L’ambition du livre c’est de re-féconder les organisations et de ressourcer les individus. Ce fonctionnement, fait d’injonctions contradictoires horribles pour les individus, est à bout de souffle. Je développe en détails une approche que j’ai baptisé « CRAFT ». Premièrement, les managers doivent de nouveau donner Confiance aux salariés leur apporte de la reconnaissance et satisfaire leur besoin de compétences. Tout cela peut se faire par du feedback, un système de mentorat ou des formations régulières.
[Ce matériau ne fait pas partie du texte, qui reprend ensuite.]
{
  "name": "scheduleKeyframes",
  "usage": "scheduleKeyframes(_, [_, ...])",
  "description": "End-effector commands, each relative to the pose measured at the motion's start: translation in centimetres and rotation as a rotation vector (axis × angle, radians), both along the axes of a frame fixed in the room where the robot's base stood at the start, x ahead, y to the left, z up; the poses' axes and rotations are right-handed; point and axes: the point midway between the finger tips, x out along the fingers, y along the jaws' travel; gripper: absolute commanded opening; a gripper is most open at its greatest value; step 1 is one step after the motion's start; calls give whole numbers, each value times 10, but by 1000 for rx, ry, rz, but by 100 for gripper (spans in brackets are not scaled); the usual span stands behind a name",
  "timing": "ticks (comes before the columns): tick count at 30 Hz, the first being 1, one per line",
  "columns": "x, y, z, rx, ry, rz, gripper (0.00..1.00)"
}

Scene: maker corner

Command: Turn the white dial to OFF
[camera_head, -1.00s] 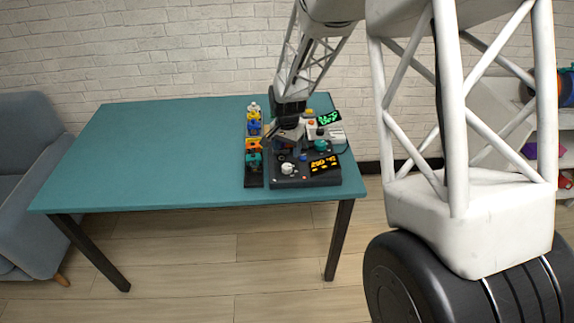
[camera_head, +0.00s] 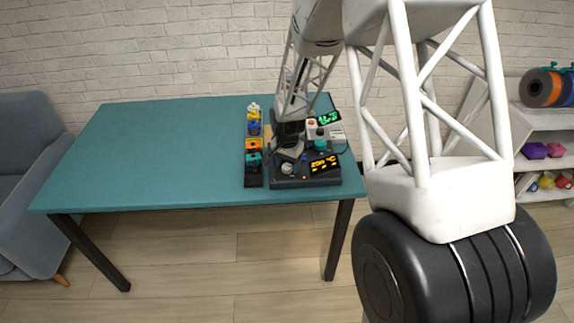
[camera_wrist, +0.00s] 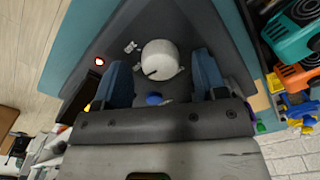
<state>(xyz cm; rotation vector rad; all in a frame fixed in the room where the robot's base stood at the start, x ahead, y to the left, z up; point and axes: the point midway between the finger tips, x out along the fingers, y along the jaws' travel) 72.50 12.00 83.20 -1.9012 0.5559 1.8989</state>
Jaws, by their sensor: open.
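My gripper (camera_head: 288,160) is over the box, just behind the dial. In the wrist view my gripper's blue fingers (camera_wrist: 162,82) are open, one on each side of the dial with gaps between. I cannot read the marking.
A dark rack of colourful parts (camera_head: 254,182) stands close on the left. A unit with a green display (camera_head: 328,117) is behind. The table's left side is clear.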

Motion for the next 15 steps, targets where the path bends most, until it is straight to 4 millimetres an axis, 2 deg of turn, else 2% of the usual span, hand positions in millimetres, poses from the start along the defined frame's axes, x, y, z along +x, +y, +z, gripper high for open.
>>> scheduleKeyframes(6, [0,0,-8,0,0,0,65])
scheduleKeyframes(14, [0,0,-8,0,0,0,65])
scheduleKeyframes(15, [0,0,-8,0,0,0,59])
Ensuite, la Relation doit être profondément travaillée. Les collaborateurs ont besoin de se sentir appartenir à un groupe et de se sentir appréciés. Puis vient l’enjeu de l’Autonomie, que les salariés se sentent à l’origine de leur action et de leurs tâches. Tout cela avec pour transmettre une Finalité dans laquelle doivent s’inscrire les travailleurs pour les rassurer sur le temps long. Aujourd’hui, les mangers doivent créer un cadre de sécurité psychologique, convaincre leurs équipes que le système est juste entre salariés mais aussi entre les salariés et les dirigeants. La confiance et l’engagement ne sont pas un requis, ce sont des résultats. Enfin, il faut impérativement éviter de créer de la souffrance en n’évaluant pas précisément le Talent et donc les capacités de ses collaborateurs. Les DRH et cadres devront être formés pour mieux évaluer objectivement les capacités des individus et donc pour pouvoir mieux les utiliser. Cette approche a pour but de créer une motivation autonome et qualitative, pour engendrer bonheur eudémonique et un sentiment de progression qui favorise l’épanouissement.

 

 

Vous considérez-vous optimiste concernant l’avenir du monde professionnel ?

 

Repenser nos cadres organisationnels et nos pratiques professionnelles sont nécessaires, certes, mais deviennent surtout possibles. Les jeunes refusent de plus en plus les pratiques traditionnelles. Des gens se désengagent quand des pratiques alternatives apparaissent. La philosophie hégémonique néolibérale utilitariste qui génère beaucoup de souffrances trouve de moins en moins d’adeptes. Cela va ouvrir un entre vers autre chose, je l’espère plus solidaire.